As you would also expect, professional appraisers hate Zestimates. They believe that they produce better valuation estimates because they hand select the comparable nearby homes and are thus more accurate. However, with the goal of consistent appraisals, the hand selection process that appraisers use is so prescribed and formulaic that it operates much like an algorithm does. At this level, you could argue that appraisers have little advantage over the computed Zestimate.

However, one area in which appraisers have a distinct advantage is that they are able to assess the condition and interiors of the properties they are appraising. They visually inspect the home and can use interior photos of comparable homes that have recently sold to refine their estimates.

Not to be outdone, Zillow is employing artificial intelligence to create what it calls “computer vision.” Using interior and exterior photos of millions of recently sold homes, Zillow now assesses such things as curb appeal, construction quality and even landscape;  quantifies what it finds;  and factors that information into its valuation algorithm.
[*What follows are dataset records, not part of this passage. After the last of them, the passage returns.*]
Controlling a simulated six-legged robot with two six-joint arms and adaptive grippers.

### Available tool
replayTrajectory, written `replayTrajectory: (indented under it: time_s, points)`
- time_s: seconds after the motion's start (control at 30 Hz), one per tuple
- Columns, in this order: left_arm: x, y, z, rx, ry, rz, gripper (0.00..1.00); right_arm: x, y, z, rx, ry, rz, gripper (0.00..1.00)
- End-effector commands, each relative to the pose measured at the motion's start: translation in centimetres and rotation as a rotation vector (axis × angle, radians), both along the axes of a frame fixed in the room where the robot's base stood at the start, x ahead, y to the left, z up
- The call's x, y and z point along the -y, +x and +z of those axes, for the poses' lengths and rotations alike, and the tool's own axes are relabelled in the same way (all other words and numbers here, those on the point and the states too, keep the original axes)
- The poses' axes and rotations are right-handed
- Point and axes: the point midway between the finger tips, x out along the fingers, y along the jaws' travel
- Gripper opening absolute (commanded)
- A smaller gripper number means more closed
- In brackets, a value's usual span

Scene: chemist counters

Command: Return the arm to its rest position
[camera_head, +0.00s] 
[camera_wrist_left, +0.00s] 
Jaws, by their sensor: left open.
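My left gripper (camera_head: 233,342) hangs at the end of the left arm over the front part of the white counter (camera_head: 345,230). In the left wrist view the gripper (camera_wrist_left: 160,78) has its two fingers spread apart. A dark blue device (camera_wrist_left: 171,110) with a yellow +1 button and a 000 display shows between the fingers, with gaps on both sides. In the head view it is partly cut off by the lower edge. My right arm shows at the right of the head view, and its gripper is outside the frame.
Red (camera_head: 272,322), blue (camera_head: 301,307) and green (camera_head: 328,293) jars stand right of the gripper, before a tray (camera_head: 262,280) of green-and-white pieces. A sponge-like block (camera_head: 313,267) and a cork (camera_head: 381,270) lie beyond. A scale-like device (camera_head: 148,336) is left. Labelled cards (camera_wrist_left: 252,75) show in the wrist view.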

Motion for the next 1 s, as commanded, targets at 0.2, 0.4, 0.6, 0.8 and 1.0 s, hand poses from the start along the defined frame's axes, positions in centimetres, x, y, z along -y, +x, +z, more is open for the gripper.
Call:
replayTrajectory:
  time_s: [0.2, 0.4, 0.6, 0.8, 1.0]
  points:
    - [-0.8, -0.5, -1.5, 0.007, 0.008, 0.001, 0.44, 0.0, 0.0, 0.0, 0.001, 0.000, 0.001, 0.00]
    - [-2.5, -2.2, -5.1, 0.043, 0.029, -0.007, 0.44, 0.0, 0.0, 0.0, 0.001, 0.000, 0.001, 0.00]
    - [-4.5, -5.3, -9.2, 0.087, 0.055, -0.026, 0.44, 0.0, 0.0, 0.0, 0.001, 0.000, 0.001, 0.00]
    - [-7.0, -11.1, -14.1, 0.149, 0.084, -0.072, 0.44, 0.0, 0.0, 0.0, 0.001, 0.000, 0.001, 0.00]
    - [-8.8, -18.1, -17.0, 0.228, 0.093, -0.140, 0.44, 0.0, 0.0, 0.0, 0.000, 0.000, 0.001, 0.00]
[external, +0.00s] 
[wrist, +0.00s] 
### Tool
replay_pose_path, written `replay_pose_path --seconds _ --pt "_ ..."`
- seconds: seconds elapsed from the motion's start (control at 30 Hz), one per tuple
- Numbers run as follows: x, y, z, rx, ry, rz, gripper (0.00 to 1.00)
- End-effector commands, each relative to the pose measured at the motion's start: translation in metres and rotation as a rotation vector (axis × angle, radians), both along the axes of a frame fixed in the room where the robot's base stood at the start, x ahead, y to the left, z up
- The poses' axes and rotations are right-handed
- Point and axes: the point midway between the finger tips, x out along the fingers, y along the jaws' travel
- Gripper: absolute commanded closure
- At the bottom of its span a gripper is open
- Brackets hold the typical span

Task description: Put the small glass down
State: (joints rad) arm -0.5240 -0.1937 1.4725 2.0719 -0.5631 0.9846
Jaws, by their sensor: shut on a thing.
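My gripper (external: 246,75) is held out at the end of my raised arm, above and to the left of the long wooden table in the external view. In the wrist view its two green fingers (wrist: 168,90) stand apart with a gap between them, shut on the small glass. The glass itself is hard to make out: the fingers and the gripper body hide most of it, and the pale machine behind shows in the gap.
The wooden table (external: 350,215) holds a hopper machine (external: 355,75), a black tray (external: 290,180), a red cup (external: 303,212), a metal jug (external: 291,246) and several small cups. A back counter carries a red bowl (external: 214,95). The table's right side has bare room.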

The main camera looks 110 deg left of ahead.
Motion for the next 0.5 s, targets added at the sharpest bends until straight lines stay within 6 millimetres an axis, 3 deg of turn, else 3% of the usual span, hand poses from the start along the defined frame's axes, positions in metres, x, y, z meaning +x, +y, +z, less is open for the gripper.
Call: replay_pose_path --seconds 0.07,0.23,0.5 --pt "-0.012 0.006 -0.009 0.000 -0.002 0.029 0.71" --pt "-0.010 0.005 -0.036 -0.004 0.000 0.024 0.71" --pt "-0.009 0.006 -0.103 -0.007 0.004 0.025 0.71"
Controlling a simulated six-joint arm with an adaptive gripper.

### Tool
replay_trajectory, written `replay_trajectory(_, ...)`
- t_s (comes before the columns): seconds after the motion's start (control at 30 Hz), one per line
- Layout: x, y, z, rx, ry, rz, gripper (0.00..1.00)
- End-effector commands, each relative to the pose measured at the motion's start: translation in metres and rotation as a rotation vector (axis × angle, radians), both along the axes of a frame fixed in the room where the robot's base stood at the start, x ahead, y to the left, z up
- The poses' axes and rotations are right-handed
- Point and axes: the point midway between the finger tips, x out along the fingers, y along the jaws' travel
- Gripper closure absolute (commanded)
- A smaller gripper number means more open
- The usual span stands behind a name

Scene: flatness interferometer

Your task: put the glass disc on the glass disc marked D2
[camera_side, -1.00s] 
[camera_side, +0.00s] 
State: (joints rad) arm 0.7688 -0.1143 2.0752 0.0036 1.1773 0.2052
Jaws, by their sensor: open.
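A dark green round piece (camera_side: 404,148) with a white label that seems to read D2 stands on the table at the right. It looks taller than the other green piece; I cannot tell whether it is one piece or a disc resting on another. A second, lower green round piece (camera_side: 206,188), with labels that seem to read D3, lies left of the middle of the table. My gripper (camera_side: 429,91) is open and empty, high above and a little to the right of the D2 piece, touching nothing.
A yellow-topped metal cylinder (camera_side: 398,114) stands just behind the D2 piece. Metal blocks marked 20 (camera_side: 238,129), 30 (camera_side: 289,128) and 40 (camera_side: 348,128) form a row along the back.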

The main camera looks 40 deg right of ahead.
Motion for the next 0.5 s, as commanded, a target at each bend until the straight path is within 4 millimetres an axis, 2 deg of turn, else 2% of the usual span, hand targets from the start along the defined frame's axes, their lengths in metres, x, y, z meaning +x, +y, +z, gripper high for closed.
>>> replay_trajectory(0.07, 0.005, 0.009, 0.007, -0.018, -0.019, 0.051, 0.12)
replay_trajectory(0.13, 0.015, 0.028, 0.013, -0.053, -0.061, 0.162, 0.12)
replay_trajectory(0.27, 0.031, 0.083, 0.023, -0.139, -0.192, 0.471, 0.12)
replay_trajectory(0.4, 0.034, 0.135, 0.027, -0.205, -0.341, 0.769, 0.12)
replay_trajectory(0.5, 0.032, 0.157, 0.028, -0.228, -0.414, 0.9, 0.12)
When it has interior photos of a house, it scans for such things as granite countertops, upgraded bathrooms and even how much natural light the house enjoys, and incorporates this information into its algorithm as well.

 With this advance, appraisers look very much like their competitive advantage is owning “the last mile,” because they are the feet on the street that actually visit the house being appraised. But you can see where things are heading: as companies like Zillow refine their technology, the day may well come that an appraisal is performed by the homeowner uploading interior pictures of her house, and perhaps confirming public record data, such as number of rooms in the house.

There are many market verticals where automated inspection and interpretation of visual data can be used. While the technology is in its infancy, its power is undeniable, so it’s not too early to think about possible ways it might enhance your data products.